— begin —

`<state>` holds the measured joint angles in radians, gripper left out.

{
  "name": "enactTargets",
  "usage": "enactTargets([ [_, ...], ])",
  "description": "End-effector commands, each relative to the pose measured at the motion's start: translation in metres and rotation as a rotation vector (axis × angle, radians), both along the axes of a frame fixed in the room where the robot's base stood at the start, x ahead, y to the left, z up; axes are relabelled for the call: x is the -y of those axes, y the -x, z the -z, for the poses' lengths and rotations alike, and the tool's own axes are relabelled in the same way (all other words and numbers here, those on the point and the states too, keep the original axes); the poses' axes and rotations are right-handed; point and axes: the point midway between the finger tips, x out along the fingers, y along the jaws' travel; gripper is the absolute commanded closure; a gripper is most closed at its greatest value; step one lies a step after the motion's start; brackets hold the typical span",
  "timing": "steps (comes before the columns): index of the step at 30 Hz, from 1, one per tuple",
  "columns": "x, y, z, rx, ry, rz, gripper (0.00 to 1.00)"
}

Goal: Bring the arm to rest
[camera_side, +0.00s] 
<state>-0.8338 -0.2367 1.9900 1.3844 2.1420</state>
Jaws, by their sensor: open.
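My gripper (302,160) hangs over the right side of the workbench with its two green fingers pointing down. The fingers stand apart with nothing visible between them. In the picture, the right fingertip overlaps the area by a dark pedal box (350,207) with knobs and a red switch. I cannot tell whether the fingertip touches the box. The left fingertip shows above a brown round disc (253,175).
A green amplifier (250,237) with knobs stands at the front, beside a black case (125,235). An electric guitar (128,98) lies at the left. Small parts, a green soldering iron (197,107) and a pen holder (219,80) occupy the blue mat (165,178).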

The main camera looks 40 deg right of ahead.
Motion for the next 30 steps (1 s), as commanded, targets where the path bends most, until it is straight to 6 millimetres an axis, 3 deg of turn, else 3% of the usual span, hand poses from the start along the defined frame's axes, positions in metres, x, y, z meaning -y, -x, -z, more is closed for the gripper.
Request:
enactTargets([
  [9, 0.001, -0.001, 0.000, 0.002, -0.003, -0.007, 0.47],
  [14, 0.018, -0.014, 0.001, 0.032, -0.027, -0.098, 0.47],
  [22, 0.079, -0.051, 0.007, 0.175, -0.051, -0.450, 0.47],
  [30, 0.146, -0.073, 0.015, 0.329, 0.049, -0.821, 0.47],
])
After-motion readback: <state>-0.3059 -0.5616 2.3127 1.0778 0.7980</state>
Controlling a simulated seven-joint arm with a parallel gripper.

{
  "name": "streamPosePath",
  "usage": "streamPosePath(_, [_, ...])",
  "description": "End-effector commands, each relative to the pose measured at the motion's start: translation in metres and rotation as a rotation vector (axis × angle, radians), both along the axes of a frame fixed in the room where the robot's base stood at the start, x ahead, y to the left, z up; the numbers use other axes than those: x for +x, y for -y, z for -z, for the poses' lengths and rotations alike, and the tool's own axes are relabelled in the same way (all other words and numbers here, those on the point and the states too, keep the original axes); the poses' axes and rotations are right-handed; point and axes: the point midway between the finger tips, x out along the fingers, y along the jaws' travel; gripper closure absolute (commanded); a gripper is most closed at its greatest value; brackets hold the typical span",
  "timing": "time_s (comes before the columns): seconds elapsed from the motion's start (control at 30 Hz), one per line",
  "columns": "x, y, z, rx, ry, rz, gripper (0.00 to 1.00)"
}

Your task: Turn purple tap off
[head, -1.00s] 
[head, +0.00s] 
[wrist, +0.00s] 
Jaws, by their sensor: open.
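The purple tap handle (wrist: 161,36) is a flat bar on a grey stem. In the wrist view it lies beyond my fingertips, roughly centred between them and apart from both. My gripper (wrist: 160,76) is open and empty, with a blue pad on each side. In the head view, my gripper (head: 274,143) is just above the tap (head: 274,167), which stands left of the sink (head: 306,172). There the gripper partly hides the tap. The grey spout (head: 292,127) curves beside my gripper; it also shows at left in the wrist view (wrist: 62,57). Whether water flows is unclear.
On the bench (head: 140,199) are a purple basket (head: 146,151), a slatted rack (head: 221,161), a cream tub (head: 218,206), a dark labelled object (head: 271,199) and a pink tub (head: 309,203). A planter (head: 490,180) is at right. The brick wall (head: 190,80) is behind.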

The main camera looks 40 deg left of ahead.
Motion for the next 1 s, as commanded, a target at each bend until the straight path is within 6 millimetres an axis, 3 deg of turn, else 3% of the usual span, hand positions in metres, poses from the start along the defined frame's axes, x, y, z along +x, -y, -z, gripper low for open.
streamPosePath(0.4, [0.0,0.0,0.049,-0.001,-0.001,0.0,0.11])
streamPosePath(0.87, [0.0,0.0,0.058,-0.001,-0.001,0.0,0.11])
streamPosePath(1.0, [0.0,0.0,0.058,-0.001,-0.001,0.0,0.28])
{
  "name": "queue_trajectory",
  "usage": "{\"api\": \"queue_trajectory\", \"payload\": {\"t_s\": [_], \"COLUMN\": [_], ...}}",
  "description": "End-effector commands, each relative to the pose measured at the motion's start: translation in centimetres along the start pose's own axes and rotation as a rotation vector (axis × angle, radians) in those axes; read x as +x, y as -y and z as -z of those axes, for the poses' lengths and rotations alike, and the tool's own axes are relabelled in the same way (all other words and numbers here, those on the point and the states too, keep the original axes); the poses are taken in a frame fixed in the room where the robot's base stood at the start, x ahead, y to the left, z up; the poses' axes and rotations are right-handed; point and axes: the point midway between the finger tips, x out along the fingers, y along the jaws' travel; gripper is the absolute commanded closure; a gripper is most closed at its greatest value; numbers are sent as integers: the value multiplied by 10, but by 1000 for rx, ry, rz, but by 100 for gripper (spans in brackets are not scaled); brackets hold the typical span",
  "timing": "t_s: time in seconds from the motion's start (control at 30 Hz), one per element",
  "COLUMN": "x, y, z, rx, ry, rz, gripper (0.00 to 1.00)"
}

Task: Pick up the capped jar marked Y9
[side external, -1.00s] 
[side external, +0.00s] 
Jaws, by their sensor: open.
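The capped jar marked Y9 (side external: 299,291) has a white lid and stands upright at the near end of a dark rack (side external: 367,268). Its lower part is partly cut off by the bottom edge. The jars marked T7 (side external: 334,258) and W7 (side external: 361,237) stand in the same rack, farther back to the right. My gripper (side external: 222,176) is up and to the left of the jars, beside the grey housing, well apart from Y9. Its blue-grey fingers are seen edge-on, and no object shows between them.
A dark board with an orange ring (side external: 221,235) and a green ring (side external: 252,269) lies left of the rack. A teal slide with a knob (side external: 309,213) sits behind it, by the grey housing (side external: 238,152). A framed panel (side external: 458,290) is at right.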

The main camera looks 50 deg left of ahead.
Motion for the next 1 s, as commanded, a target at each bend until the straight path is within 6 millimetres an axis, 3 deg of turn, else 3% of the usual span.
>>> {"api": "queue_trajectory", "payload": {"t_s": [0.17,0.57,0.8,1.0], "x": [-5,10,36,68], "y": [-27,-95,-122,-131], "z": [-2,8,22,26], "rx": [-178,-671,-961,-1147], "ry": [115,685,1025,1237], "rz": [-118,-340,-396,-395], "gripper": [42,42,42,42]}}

— end —

- [The exercise]:
What is needed here is an exact reproduction of all the entries.

- [The solution]:
`<state>` holds the measured joint angles in radians, gripper left out.

{
  "name": "enactTargets",
  "usage": "enactTargets([ [_, ...], ])",
  "description": "End-effector commands, each relative to the pose measured at the motion's start: translation in metres and rotation as a rotation vector (axis × angle, radians), both along the axes of a frame fixed in the room where the robot's base stood at the start, x ahead, y to the left, z up; axes are relabelled for the call: x is the -y of those axes, y the -x, z the -z, for the poses' lengths and rotations alike, and the tool's own axes are relabelled in the same way (all other words and numbers here, those on the point and the states too, keep the original axes); the poses' axes and rotations are right-handed; point and axes: the point midway between the finger tips, x out along the fingers, y along the jaws' travel; gripper is the absolute commanded closure; a gripper is most closed at its greatest value; step one lies a step after the motion's start; brackets hold the typical span",
  "timing": "steps (comes before the columns): index of the step at 30 Hz, from 1, one per tuple",
  "columns": "x, y, z, rx, ry, rz, gripper (0.00 to 1.00)"
}

Goal: Bring the arm to rest
[camera_side, +0.00s] 
<state>-0.8338 -0.2367 1.9900 1.3844 2.1420</state>
Jaws, by their sensor: open.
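My gripper (302,160) hangs over the right side of the workbench with its two green fingers pointing down. The fingers stand apart with nothing visible between them. In the picture, the right fingertip overlaps the area by a dark pedal box (350,207) with knobs and a red switch. I cannot tell whether the fingertip touches the box. The left fingertip shows above a brown round disc (253,175).
A green amplifier (250,237) with knobs stands at the front, beside a black case (125,235). An electric guitar (128,98) lies at the left. Small parts, a green soldering iron (197,107) and a pen holder (219,80) occupy the blue mat (165,178).

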The main camera looks 40 deg right of ahead.
Motion for the next 30 steps (1 s), as commanded, targets where the path bends most, until it is straight to 6 millimetres an axis, 3 deg of turn, else 3% of the usual span, hand poses from the start along the defined frame's axes, positions in metres, x, y, z meaning -y, -x, -z, more is closed for the gripper.
Request:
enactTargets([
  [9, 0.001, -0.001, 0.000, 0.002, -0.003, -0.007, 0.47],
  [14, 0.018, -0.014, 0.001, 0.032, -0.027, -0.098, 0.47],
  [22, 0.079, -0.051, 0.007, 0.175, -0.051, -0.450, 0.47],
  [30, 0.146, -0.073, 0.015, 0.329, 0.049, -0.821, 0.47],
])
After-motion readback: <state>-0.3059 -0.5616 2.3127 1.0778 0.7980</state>
Controlling a simulated seven-joint arm with a parallel gripper.

{
  "name": "streamPosePath",
  "usage": "streamPosePath(_, [_, ...])",
  "description": "End-effector commands, each relative to the pose measured at the motion's start: translation in metres and rotation as a rotation vector (axis × angle, radians), both along the axes of a frame fixed in the room where the robot's base stood at the start, x ahead, y to the left, z up; the numbers use other axes than those: x for +x, y for -y, z for -z, for the poses' lengths and rotations alike, and the tool's own axes are relabelled in the same way (all other words and numbers here, those on the point and the states too, keep the original axes); the poses' axes and rotations are right-handed; point and axes: the point midway between the finger tips, x out along the fingers, y along the jaws' travel; gripper closure absolute (commanded); a gripper is most closed at its greatest value; brackets hold the typical span",
  "timing": "time_s (comes before the columns): seconds elapsed from the motion's start (control at 30 Hz), one per line",
  "columns": "x, y, z, rx, ry, rz, gripper (0.00 to 1.00)"
}

Your task: Turn purple tap off
[head, -1.00s] 
[head, +0.00s] 
[wrist, +0.00s] 
Jaws, by their sensor: open.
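The purple tap handle (wrist: 161,36) is a flat bar on a grey stem. In the wrist view it lies beyond my fingertips, roughly centred between them and apart from both. My gripper (wrist: 160,76) is open and empty, with a blue pad on each side. In the head view, my gripper (head: 274,143) is just above the tap (head: 274,167), which stands left of the sink (head: 306,172). There the gripper partly hides the tap. The grey spout (head: 292,127) curves beside my gripper; it also shows at left in the wrist view (wrist: 62,57). Whether water flows is unclear.
On the bench (head: 140,199) are a purple basket (head: 146,151), a slatted rack (head: 221,161), a cream tub (head: 218,206), a dark labelled object (head: 271,199) and a pink tub (head: 309,203). A planter (head: 490,180) is at right. The brick wall (head: 190,80) is behind.

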The main camera looks 40 deg left of ahead.
Motion for the next 1 s, as commanded, a target at each bend until the straight path is within 6 millimetres an axis, 3 deg of turn, else 3% of the usual span, hand positions in metres, poses from the start along the defined frame's axes, x, y, z along +x, -y, -z, gripper low for open.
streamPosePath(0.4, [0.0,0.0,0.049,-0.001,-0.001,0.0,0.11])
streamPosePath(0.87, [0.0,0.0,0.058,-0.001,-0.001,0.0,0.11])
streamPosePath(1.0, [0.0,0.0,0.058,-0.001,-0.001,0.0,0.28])
{
  "name": "queue_trajectory",
  "usage": "{\"api\": \"queue_trajectory\", \"payload\": {\"t_s\": [_], \"COLUMN\": [_], ...}}",
  "description": "End-effector commands, each relative to the pose measured at the motion's start: translation in centimetres along the start pose's own axes and rotation as a rotation vector (axis × angle, radians) in those axes; read x as +x, y as -y and z as -z of those axes, for the poses' lengths and rotations alike, and the tool's own axes are relabelled in the same way (all other words and numbers here, those on the point and the states too, keep the original axes); the poses are taken in a frame fixed in the room where the robot's base stood at the start, x ahead, y to the left, z up; the poses' axes and rotations are right-handed; point and axes: the point midway between the finger tips, x out along the fingers, y along the jaws' travel; gripper is the absolute commanded closure; a gripper is most closed at its greatest value; numbers are sent as integers: the value multiplied by 10, but by 1000 for rx, ry, rz, but by 100 for gripper (spans in brackets are not scaled); brackets hold the typical span",
  "timing": "t_s: time in seconds from the motion's start (control at 30 Hz), one per element",
  "COLUMN": "x, y, z, rx, ry, rz, gripper (0.00 to 1.00)"
}

Task: Pick up the capped jar marked Y9
[side external, -1.00s] 
[side external, +0.00s] 
Jaws, by their sensor: open.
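The capped jar marked Y9 (side external: 299,291) has a white lid and stands upright at the near end of a dark rack (side external: 367,268). Its lower part is partly cut off by the bottom edge. The jars marked T7 (side external: 334,258) and W7 (side external: 361,237) stand in the same rack, farther back to the right. My gripper (side external: 222,176) is up and to the left of the jars, beside the grey housing, well apart from Y9. Its blue-grey fingers are seen edge-on, and no object shows between them.
A dark board with an orange ring (side external: 221,235) and a green ring (side external: 252,269) lies left of the rack. A teal slide with a knob (side external: 309,213) sits behind it, by the grey housing (side external: 238,152). A framed panel (side external: 458,290) is at right.

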The main camera looks 50 deg left of ahead.
Motion for the next 1 s, as commanded, a target at each bend until the straight path is within 6 millimetres an axis, 3 deg of turn, else 3% of the usual span.
>>> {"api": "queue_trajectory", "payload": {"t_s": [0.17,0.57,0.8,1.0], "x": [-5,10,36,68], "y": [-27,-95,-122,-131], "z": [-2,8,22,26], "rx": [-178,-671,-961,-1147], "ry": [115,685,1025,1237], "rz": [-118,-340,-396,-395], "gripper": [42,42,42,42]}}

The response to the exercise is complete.